Jean-François Colosimo, Aveuglements (religions, guerres, civilisations)(Cerf)

Séparer le divin du règne politique, est-ce le fruit empoisonné de l’aveuglement de l’Occident?

Autant le dire de suite : j’ai aimé ce livre qui fera date, sans nul doute, même si son auteur, éminent spécialiste de théologie et de philosophie, est le premier à reconnaître certaines longueurs : mon libre commentaire a ses longueurs inévitables (p 525). Mais le résultat est largement positif car JFC embrasse beaucoup et étreint tout autant à la fois, infligeant ainsi un démenti au célèbre adage populaire qui prétend le contraire.. Je ne pourrai pas faire un commentaire linéaire, ni même discuter tous les grands thèmes débattus dans ce livre et qui se situent au centre même de nos sociétés contemporaines, en raison de la mondialisation. Ce serait un véritable essai bibliographique; il faut donc laisser au lecteur le soin de découvrir le contenu de l’ouvrage par petites doses, à son propre rythme qui n’est pas celui des spécialistes ni des critiques littéraires.

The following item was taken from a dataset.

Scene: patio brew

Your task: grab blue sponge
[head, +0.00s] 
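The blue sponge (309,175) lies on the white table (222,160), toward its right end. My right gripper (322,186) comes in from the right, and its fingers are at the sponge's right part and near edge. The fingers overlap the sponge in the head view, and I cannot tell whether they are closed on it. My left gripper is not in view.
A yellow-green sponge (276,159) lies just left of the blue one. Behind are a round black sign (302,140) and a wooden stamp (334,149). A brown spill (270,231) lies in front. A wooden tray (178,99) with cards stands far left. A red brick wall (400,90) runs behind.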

Dans ces cinq cents pages écrites dans un style à la fois alerte et nerveux, où l’auteur illustre son engouement pour les mots en italique, les termes anglais et autres (sans omettre les termes d’origine grecque dont il raffole, ainsi que les innombrables incises), on instruit le procès de la sécularisation, devenue la marque de fabrique de l’Occident depuis l’époque de la Renaissance, et plus gravement encore, depuis le siècle des Lumières.

Jean-François Colosimo, Aveuglements (religions, guerres, civilisations)(Cerf)

Séparer le divin du règne politique, est-ce le fruit empoisonné de l’aveuglement de l’Occident?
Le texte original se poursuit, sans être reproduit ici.